L’arrêt Bosman (25 ans) : une avancée sur la régulation des transferts dans le sport professionnel

16 janvier 2021

L’arrêt Bosman (25 ans) - une avancée sur la régulation des transferts dans le sport professionnel

Le monde du sport ne se limite pas aux pratiques sportives, il a aussi une dimension économique importante. C’est d’ailleurs l’une des critiques les plus récurrentes à l’encontre du secteur sportif, notamment vis-à-vis du montant des salaires, transferts… Cependant, comme tout domaine économique, le secteur est soumis à une réglementation juridique particulière. Dans le cadre de l’évolution de la réglementation des transferts dans le sport, l’arrêt Bosman (CJCE, 15 décembre 1995) a marqué un tournant.

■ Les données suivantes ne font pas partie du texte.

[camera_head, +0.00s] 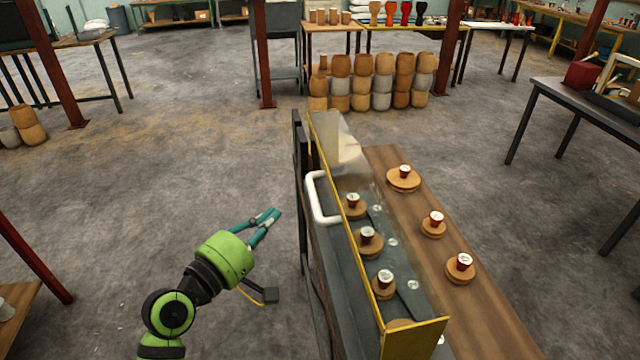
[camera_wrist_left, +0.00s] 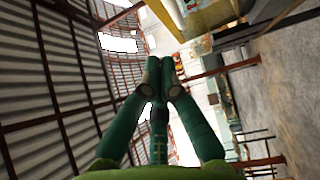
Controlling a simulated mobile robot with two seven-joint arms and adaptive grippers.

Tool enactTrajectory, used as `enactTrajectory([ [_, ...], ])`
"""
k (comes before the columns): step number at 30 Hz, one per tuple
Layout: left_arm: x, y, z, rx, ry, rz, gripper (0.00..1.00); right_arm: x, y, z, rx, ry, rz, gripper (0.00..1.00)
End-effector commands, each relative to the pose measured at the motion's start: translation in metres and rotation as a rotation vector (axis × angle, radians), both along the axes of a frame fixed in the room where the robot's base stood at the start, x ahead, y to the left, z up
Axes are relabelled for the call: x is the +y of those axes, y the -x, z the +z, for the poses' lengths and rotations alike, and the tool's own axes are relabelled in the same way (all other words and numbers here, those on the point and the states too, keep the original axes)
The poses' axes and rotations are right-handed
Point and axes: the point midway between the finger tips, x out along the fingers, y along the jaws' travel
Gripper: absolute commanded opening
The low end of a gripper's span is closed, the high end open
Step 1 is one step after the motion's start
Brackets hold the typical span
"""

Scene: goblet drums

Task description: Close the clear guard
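The clear guard (camera_head: 345,150) is a see-through panel with yellow edges, lying along the left part of the bench. Several small red-capped pieces on wooden discs show through or beside it. Its white handle (camera_head: 318,198) is on the left side, facing my left arm. I cannot tell the panel's exact tilt. My left gripper (camera_head: 274,214) is left of the handle, apart from it, pointing up and right. Its teal fingers come together at the tips with nothing between them, as the left wrist view (camera_wrist_left: 160,70) also shows. My right gripper is out of view.
The wooden bench top (camera_head: 400,235) carries more red-capped pieces on discs right of the guard. A dark post (camera_head: 299,165) stands at the guard's far left. Stacked drums (camera_head: 370,80) are behind. Open floor (camera_head: 180,150) lies around my left arm.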

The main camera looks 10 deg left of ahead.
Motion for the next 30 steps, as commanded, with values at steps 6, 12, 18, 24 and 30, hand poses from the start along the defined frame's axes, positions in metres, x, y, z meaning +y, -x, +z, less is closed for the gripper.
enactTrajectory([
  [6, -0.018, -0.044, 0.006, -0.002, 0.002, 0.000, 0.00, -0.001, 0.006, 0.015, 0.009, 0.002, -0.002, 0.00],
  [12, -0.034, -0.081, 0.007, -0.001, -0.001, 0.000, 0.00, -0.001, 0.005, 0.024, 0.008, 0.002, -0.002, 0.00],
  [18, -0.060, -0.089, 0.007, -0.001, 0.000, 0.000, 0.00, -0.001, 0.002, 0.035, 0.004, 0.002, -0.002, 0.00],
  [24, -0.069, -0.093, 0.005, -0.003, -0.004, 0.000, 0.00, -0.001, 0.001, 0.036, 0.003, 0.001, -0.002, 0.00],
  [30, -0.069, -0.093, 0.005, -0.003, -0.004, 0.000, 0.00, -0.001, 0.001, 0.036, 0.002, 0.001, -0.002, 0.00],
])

Le contexte de l’arrêt Bosman

L’arrêt Bosman est la preuve qu’une situation factuelle très simple peut engendrer des apports juridiques très profonds. Cet arrêt rendu par la Cour de Justice des Commissions européennes (aujourd’hui : CJUE) a permis une avancée considérable en la matière. 

En résumé, un footballeur belge, Jean-Marc Bosman, avait un contrat le liant au Racing Club de Liège (1re division belge) qui arrivait à terme. Le RCL lui avait proposé un renouvellement de contrat, mais comportant un salaire minimal, qu’il refusa, provoquant son inscription sur la liste des transferts. Aucun club ne se manifesta. Néanmoins, un contrat d’engagement fut conclu avec le club de Dunkerque (alors en deuxième division française), pour un transfert temporaire avec option d’achat définitif, sous réserve de la réalisation d’une condition suspensive. Celle-ci étant la transmission du certificat de solvabilité du club de Dunkerque à la FFF avant le premier match de la saison. Cependant, le RCL, doutant de sa solvabilité, ne fit pas les démarches nécessaires. Cela a eu pour  conséquence la suspension du joueur pour la saison, l’empêchant de jouer. Face à une telle situation, le joueur saisit la justice pour contester l’entrave à son embauche. 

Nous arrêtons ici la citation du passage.